There's a great deal more to be proud of in its 800-odd pages, in its spirited voyage through the social, cultural and political landscape of 20th-century Ireland, from British rule to the dotcom boom, from tenements to tribunals, from rampant public drunkenness to . . . well, some things, it seems, take longer than a century to change.

Ferriter's exploration of modern Ireland combines fresh perspectives on key figures - Pearse, de Valera, Collins, McQuaid - with an openness to the stories of ordinary people from every decade, affording equal space to Ireland North and South, male and female, subdued and subversive.
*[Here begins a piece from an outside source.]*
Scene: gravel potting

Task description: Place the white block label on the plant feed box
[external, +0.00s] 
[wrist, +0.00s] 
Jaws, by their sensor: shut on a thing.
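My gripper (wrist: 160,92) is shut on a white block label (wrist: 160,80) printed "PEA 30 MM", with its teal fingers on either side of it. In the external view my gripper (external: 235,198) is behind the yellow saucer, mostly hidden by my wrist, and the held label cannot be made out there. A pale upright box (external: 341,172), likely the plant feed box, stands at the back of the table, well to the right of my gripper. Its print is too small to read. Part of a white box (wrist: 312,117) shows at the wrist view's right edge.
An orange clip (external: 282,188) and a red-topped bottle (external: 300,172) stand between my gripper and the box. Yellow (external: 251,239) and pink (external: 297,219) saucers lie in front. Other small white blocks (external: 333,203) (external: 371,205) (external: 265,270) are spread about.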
But the index, it must be allowed, is impressive. "When I started going through it, I realised it lists an awful lot of subjects that would never have been dealt with in standard histories," says Ferriter. By standard histories, he elaborates, he's talking about books such as Joe Lee's Ireland 1912-85 and Roy Foster's Modern Ireland 1600-1972, both published in the late 1980s when Ferriter - now aged 33 - was just out of secondary school and beginning his studies in history.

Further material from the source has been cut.